**Directive:** Present the following data again exactly as it is shown.

**Information supplied:**
#####
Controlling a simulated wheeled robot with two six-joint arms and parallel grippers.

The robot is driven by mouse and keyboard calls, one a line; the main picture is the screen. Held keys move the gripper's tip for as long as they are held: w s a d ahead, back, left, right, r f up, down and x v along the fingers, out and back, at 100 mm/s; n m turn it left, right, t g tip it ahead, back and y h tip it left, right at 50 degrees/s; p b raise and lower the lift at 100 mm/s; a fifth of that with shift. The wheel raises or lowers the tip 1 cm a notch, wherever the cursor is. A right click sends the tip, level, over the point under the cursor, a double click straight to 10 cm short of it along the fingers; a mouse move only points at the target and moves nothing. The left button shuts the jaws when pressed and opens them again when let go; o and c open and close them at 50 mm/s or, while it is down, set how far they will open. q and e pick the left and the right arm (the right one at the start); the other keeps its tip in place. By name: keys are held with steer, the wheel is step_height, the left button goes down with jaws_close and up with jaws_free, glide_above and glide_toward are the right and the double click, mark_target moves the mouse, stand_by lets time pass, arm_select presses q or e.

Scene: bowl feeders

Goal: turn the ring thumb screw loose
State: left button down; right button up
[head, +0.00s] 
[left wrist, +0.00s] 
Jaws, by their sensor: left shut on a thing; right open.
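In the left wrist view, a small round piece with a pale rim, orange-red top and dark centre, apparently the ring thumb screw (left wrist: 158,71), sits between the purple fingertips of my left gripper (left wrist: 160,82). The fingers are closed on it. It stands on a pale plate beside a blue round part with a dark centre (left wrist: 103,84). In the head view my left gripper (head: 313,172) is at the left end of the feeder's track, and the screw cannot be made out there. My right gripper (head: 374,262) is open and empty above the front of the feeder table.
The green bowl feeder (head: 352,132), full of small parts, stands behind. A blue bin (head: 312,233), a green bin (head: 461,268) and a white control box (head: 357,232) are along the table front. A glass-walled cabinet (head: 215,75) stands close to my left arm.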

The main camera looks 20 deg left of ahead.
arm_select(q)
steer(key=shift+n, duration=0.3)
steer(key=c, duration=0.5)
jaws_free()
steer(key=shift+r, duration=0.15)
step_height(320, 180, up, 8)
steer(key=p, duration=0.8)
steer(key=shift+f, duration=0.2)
#####
**Solution to the problem:**
Controlling a simulated wheeled robot with two six-joint arms and parallel grippers.

The robot is driven by mouse and keyboard calls, one a line; the main picture is the screen. Held keys move the gripper's tip for as long as they are held: w s a d ahead, back, left, right, r f up, down and x v along the fingers, out and back, at 100 mm/s; n m turn it left, right, t g tip it ahead, back and y h tip it left, right at 50 degrees/s; p b raise and lower the lift at 100 mm/s; a fifth of that with shift. The wheel raises or lowers the tip 1 cm a notch, wherever the cursor is. A right click sends the tip, level, over the point under the cursor, a double click straight to 10 cm short of it along the fingers; a mouse move only points at the target and moves nothing. The left button shuts the jaws when pressed and opens them again when let go; o and c open and close them at 50 mm/s or, while it is down, set how far they will open. q and e pick the left and the right arm (the right one at the start); the other keeps its tip in place. By name: keys are held with steer, the wheel is step_height, the left button goes down with jaws_close and up with jaws_free, glide_above and glide_toward are the right and the double click, mark_target moves the mouse, stand_by lets time pass, arm_select presses q or e.

Scene: bowl feeders

Goal: turn the ring thumb screw loose
State: left button down; right button up
[head, +0.00s] 
[left wrist, +0.00s] 
Jaws, by their sensor: left shut on a thing; right open.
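In the left wrist view, a small round piece with a pale rim, orange-red top and dark centre, apparently the ring thumb screw (left wrist: 158,71), sits between the purple fingertips of my left gripper (left wrist: 160,82). The fingers are closed on it. It stands on a pale plate beside a blue round part with a dark centre (left wrist: 103,84). In the head view my left gripper (head: 313,172) is at the left end of the feeder's track, and the screw cannot be made out there. My right gripper (head: 374,262) is open and empty above the front of the feeder table.
The green bowl feeder (head: 352,132), full of small parts, stands behind. A blue bin (head: 312,233), a green bin (head: 461,268) and a white control box (head: 357,232) are along the table front. A glass-walled cabinet (head: 215,75) stands close to my left arm.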

The main camera looks 20 deg left of ahead.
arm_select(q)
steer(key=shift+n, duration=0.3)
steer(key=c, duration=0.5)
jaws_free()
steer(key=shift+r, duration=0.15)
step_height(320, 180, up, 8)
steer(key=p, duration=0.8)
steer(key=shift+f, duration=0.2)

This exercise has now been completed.